Source data
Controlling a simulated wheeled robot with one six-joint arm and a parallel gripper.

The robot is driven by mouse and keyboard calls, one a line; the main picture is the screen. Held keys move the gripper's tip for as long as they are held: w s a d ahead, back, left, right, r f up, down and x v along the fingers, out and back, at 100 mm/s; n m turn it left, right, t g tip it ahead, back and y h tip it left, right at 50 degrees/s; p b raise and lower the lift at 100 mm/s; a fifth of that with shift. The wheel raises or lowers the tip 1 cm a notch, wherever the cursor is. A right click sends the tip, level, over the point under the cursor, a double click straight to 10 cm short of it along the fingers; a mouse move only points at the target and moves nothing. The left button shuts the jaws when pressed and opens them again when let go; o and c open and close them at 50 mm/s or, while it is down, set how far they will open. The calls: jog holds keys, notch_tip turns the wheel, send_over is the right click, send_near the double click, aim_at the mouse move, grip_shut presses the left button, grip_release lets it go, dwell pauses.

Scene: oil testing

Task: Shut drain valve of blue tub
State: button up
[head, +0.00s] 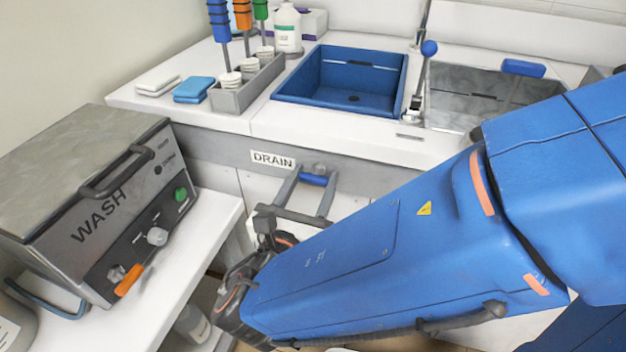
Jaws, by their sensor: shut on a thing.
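The blue tub (388,78) is set into the white counter at the back, empty, with a dark drain hole in its floor. Below it, on the grey front strip, is a white label (272,160) reading DRAIN. The drain valve's small blue handle (314,180) sits just right of and below this label, under a grey fitting. My gripper (313,183) reaches up to it from below, its two grey fingers on either side, shut on the blue handle. The valve's inner position cannot be seen.
The grey WASH machine (85,195) stands on a white bench at left. A sample rack (248,85) and cloths (193,90) lie on the counter. My blue arm covers the lower right.

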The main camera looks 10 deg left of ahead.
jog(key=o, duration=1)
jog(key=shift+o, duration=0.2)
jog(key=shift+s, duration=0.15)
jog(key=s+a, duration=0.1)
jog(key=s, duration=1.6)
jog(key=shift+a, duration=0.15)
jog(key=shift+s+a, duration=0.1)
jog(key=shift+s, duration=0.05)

The problem
Write out the listing above exactly as it stands, pictures excluded.

Reply
Controlling a simulated wheeled robot with one six-joint arm and a parallel gripper.

The robot is driven by mouse and keyboard calls, one a line; the main picture is the screen. Held keys move the gripper's tip for as long as they are held: w s a d ahead, back, left, right, r f up, down and x v along the fingers, out and back, at 100 mm/s; n m turn it left, right, t g tip it ahead, back and y h tip it left, right at 50 degrees/s; p b raise and lower the lift at 100 mm/s; a fifth of that with shift. The wheel raises or lowers the tip 1 cm a notch, wherever the cursor is. A right click sends the tip, level, over the point under the cursor, a double click straight to 10 cm short of it along the fingers; a mouse move only points at the target and moves nothing. The left button shuts the jaws when pressed and opens them again when let go; o and c open and close them at 50 mm/s or, while it is down, set how far they will open. The calls: jog holds keys, notch_tip turns the wheel, send_over is the right click, send_near the double click, aim_at the mouse move, grip_shut presses the left button, grip_release lets it go, dwell pauses.

Scene: oil testing

Task: Shut drain valve of blue tub
State: button up
[head, +0.00s] 
Jaws, by their sensor: shut on a thing.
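The blue tub (388,78) is set into the white counter at the back, empty, with a dark drain hole in its floor. Below it, on the grey front strip, is a white label (272,160) reading DRAIN. The drain valve's small blue handle (314,180) sits just right of and below this label, under a grey fitting. My gripper (313,183) reaches up to it from below, its two grey fingers on either side, shut on the blue handle. The valve's inner position cannot be seen.
The grey WASH machine (85,195) stands on a white bench at left. A sample rack (248,85) and cloths (193,90) lie on the counter. My blue arm covers the lower right.

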The main camera looks 10 deg left of ahead.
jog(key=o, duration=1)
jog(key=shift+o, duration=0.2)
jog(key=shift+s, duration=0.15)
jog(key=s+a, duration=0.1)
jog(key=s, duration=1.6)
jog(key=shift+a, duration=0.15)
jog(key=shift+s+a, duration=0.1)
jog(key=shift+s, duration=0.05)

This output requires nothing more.